After his appointment to the Khmer Rouge tribunal in 2006, Judge Nonn denied this. However Amanda Pike, the filmmaker, provided additional statements to The Daily by e-mail, insisting that the judge had been accurately quoted.

“If after a trial people feel grateful to me and give me something, that’s normal. I don’t refuse it,” Ms Pike quoted Judge Nonn as saying.

“Living conditions these days are difficult for me. But if you are talking about pressuring people for bribes–no.”
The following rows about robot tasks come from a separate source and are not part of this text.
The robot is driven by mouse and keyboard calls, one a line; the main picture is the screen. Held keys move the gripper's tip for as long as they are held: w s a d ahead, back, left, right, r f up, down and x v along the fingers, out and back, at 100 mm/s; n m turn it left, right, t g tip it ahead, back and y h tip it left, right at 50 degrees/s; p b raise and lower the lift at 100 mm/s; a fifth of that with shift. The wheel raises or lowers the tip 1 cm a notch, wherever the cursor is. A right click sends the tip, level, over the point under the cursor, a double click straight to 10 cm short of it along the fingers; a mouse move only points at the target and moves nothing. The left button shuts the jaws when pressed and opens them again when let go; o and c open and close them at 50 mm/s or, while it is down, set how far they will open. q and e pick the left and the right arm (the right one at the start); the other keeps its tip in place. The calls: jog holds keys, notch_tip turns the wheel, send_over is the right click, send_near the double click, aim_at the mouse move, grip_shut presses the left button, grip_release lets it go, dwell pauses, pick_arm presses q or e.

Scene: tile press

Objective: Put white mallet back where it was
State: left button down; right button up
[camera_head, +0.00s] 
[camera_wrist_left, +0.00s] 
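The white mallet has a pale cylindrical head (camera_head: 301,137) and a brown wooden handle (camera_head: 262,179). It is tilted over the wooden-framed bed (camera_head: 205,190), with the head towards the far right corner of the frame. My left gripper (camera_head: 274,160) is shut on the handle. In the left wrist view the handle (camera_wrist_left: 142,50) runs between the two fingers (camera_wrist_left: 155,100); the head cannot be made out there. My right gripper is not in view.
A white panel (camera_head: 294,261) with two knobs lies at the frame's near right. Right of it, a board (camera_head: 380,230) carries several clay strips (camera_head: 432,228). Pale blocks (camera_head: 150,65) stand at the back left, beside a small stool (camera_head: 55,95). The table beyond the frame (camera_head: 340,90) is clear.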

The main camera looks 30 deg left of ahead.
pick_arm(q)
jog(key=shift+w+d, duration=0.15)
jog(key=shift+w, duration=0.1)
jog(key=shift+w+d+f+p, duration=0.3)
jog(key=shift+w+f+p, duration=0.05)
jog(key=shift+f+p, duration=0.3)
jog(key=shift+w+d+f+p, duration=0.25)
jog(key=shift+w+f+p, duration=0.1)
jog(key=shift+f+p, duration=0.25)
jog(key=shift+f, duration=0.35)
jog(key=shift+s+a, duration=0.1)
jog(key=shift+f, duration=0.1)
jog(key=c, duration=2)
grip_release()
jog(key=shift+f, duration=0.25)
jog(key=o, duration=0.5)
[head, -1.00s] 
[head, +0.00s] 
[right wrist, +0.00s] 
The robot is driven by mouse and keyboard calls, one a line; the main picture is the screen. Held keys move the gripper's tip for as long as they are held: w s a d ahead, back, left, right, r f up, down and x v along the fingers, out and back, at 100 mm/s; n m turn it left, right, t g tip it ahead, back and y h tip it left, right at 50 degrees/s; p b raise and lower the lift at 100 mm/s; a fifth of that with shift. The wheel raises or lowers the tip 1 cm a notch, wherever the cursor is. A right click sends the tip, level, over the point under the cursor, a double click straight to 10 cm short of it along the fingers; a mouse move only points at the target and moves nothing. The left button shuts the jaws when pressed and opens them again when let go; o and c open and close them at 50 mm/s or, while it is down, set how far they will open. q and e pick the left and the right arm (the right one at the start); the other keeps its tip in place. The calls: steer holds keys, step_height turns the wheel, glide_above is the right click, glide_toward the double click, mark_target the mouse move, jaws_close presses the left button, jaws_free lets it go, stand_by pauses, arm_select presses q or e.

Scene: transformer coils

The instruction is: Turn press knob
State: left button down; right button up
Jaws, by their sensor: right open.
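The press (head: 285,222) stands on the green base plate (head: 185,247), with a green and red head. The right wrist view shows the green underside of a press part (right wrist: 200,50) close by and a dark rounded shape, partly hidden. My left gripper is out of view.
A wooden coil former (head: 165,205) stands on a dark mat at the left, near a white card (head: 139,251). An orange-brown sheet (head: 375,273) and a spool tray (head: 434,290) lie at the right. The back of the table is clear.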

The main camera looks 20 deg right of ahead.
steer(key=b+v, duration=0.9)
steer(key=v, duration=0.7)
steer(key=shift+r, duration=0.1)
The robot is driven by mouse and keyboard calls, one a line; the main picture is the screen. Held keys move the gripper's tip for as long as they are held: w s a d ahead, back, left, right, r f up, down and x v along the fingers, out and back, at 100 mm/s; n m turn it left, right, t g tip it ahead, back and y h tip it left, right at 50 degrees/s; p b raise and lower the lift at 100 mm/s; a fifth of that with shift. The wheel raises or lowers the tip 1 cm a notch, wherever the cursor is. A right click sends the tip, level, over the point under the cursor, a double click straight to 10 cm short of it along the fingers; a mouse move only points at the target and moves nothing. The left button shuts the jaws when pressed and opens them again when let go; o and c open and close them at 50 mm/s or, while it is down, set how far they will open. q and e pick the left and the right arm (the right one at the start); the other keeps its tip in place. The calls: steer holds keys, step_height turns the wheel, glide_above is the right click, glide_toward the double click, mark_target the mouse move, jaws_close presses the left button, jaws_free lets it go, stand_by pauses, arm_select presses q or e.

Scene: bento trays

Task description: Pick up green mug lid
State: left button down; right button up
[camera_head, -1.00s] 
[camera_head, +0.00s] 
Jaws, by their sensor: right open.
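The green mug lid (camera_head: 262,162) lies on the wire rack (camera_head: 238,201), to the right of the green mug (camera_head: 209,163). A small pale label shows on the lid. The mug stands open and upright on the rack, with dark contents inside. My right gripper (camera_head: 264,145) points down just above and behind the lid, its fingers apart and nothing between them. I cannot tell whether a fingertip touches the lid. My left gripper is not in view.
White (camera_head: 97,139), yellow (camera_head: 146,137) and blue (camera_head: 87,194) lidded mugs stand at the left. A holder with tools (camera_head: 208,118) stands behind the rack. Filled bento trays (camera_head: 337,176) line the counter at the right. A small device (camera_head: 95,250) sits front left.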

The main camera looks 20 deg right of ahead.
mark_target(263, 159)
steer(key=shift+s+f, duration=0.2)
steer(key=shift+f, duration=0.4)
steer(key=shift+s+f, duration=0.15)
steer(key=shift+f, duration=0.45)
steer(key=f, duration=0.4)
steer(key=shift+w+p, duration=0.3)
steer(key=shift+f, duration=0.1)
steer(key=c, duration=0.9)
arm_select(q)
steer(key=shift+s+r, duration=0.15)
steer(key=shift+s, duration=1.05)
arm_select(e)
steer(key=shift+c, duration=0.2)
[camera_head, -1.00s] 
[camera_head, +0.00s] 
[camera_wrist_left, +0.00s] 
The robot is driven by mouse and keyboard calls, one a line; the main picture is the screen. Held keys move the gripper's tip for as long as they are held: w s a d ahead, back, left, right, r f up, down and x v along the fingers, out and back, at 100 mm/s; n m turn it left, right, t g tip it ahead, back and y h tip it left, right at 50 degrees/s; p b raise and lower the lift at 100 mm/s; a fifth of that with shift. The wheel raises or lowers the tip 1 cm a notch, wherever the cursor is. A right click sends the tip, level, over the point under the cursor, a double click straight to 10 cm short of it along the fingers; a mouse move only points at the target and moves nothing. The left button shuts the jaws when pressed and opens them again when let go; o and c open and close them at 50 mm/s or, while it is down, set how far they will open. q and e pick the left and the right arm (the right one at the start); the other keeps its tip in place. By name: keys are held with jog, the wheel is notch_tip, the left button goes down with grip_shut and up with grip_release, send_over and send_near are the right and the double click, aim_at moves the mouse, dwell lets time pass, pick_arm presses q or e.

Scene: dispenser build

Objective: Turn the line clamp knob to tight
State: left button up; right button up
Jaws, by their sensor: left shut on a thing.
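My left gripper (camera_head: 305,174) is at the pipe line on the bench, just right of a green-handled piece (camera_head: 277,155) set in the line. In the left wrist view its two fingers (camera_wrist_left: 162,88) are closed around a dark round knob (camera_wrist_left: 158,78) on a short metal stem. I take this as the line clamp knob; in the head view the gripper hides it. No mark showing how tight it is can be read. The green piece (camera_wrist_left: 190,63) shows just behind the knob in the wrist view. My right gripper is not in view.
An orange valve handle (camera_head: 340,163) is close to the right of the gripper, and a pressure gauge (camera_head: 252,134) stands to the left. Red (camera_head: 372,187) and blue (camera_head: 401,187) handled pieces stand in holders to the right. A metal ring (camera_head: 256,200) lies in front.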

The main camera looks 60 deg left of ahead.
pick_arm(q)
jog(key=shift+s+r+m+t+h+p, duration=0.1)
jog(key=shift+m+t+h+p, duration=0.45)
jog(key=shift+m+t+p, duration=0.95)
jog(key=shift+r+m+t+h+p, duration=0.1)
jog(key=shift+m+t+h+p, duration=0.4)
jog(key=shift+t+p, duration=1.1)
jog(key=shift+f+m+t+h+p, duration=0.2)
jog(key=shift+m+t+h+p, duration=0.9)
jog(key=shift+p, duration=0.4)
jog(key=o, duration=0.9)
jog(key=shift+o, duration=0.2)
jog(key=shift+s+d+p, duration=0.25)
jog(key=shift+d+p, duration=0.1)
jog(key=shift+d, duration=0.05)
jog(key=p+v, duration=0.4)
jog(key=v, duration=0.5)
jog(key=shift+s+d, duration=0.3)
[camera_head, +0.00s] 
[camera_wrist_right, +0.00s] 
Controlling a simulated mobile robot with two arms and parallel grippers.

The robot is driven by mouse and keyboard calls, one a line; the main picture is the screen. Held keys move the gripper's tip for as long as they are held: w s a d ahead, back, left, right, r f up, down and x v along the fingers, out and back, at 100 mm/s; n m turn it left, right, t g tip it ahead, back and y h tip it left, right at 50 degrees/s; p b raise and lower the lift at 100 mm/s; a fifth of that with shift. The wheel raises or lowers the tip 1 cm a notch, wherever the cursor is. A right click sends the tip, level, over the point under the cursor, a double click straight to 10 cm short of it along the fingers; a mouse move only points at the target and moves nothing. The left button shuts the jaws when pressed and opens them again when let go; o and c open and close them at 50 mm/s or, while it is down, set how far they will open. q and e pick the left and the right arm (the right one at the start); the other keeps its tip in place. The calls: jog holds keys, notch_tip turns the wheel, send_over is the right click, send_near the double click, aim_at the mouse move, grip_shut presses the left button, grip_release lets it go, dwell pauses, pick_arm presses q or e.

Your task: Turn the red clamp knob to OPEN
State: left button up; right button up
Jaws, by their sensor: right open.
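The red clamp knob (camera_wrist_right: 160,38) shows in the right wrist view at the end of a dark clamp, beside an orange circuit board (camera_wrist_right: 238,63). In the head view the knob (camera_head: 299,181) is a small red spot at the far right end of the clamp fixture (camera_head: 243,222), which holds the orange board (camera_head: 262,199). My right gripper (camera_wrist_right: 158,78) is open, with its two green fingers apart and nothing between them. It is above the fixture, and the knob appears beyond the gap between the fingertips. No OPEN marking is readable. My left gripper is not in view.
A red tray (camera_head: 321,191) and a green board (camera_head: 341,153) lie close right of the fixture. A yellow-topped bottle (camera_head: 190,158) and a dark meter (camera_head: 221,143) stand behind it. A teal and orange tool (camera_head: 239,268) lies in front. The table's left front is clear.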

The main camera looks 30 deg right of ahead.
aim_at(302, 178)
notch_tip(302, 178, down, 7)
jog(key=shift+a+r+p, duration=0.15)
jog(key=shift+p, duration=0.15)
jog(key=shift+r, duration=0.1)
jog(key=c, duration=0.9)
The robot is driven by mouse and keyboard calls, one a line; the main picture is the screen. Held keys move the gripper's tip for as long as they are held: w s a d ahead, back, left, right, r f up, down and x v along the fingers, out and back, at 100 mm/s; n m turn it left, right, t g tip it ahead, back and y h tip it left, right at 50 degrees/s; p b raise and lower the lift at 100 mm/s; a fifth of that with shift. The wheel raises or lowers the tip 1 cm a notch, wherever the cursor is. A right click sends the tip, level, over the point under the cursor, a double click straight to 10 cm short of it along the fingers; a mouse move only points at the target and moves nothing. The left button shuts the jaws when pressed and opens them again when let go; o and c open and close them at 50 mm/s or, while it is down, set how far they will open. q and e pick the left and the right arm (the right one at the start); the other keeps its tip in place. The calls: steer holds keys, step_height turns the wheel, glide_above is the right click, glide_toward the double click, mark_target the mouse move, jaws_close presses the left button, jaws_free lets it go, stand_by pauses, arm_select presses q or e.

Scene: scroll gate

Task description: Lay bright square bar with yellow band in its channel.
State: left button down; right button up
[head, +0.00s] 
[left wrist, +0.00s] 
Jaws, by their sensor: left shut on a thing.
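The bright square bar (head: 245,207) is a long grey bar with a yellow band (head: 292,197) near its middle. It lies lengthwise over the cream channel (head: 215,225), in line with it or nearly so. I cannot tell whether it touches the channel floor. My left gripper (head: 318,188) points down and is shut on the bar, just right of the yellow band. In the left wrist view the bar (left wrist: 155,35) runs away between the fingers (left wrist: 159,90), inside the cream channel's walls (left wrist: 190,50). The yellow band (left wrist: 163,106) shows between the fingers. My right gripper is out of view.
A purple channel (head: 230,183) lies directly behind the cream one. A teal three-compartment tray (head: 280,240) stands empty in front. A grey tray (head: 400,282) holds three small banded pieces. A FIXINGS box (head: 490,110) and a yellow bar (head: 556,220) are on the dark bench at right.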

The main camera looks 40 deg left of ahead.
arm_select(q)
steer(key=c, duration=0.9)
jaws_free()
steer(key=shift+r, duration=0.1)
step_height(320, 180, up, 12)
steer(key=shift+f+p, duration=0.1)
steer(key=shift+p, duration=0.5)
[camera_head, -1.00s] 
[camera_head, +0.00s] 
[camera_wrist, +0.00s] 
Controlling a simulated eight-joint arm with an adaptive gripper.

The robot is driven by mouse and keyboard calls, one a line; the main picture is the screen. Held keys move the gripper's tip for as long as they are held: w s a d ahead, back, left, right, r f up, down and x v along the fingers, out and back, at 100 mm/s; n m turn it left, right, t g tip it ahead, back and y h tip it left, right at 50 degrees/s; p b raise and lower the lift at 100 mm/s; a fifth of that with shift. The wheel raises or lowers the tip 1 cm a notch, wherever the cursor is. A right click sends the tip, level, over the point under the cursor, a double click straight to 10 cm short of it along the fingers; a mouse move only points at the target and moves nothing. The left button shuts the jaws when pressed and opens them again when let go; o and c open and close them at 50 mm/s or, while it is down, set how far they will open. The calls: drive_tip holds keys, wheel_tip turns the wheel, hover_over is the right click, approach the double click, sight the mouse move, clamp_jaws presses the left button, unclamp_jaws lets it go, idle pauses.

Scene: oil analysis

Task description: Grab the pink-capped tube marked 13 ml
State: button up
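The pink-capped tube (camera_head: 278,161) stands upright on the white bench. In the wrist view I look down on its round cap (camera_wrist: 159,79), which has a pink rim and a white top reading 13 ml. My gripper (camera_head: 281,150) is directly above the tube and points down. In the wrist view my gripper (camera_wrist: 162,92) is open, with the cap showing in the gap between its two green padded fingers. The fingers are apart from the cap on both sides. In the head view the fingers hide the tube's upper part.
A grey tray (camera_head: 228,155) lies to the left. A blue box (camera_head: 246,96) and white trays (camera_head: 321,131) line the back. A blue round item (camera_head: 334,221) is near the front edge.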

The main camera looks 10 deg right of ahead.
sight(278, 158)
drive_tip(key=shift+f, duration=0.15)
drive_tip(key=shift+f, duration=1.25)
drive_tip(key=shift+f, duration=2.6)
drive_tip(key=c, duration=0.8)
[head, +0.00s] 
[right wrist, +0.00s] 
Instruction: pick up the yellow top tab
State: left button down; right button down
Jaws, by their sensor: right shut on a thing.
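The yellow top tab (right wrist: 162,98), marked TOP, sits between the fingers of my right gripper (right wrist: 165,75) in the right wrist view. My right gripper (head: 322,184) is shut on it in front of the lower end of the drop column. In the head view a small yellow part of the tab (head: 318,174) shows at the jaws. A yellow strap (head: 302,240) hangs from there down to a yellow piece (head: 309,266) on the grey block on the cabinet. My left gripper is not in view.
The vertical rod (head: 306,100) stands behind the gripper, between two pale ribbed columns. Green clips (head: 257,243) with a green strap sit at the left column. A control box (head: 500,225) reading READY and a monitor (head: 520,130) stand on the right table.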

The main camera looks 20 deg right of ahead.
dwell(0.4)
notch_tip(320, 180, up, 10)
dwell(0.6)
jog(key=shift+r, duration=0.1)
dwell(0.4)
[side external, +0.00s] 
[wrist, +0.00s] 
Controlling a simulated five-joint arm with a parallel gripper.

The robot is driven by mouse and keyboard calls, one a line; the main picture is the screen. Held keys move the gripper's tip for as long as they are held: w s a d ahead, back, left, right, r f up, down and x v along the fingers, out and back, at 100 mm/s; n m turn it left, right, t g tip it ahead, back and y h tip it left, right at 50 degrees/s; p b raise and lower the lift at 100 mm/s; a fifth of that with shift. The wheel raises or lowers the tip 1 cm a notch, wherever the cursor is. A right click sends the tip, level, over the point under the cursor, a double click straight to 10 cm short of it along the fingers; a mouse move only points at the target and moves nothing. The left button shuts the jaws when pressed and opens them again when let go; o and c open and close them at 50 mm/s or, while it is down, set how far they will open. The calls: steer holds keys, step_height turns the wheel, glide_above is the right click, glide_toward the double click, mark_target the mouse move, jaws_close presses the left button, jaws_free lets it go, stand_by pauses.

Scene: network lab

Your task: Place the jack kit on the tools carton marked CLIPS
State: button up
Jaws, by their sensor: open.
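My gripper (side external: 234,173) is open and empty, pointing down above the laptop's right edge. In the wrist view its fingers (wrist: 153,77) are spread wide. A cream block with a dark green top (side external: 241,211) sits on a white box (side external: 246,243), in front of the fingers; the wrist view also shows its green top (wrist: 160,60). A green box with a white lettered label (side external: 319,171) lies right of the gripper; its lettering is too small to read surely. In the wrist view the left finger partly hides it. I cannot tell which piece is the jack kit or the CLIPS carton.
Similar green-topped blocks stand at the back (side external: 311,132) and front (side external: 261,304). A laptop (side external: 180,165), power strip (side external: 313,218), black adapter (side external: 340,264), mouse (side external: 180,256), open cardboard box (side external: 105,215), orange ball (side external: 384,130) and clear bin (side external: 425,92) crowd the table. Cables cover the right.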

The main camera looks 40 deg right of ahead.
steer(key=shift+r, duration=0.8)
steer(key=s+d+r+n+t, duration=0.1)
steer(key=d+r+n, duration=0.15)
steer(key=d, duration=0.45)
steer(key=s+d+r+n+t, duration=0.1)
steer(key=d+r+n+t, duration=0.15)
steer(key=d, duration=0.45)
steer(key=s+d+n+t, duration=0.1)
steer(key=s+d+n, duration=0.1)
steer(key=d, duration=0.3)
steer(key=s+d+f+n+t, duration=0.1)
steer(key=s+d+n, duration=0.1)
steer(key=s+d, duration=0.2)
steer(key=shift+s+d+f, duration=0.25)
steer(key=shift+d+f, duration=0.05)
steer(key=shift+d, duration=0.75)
In Friday’s announcements, the defense said they were calling for Judge Nonn’s disqualification and also asking that the court investigate his alleged acceptance of bribes by ordering Ms Pike to provide video recordings of her interviews, which she had so far refused to do voluntarily.

The Daily last week also declined to cooperate with a defense request for information. John Keker, the high-profile San Francisco trial attorney representing Ms Pike, did not immediately respond to requests for comment yesterday.

“Tolerating a judge to remain on the bench who has a sustained history of effectively taking bribes is unquestionably a form of corruption,” the defense said in a summary of their motions posted Friday to their website

“Mr Ieng Sary has a fundamental right to be tried by an impartial tribunal and that right must not be violated,” the summary said. “Judge Nil Nonn must be disqualified due to the appearance of bias created by the report that he admitted accepting bribes.”

Since 2007, defense requests to disqualify Pre-Trial Chamber Judge Ney Thol and Co-Investigating Judges Marcel Lemonde and You Bunleng for alleged bias have all been dismissed.

Reach Sambath, chief of public affairs at the tribunal, declined to comment yesterday on the defense motion but said the court as a whole and its Cambodian judicial officers were devoted to the cause of justice.

“They have a serious commitment to their jobs,” he said.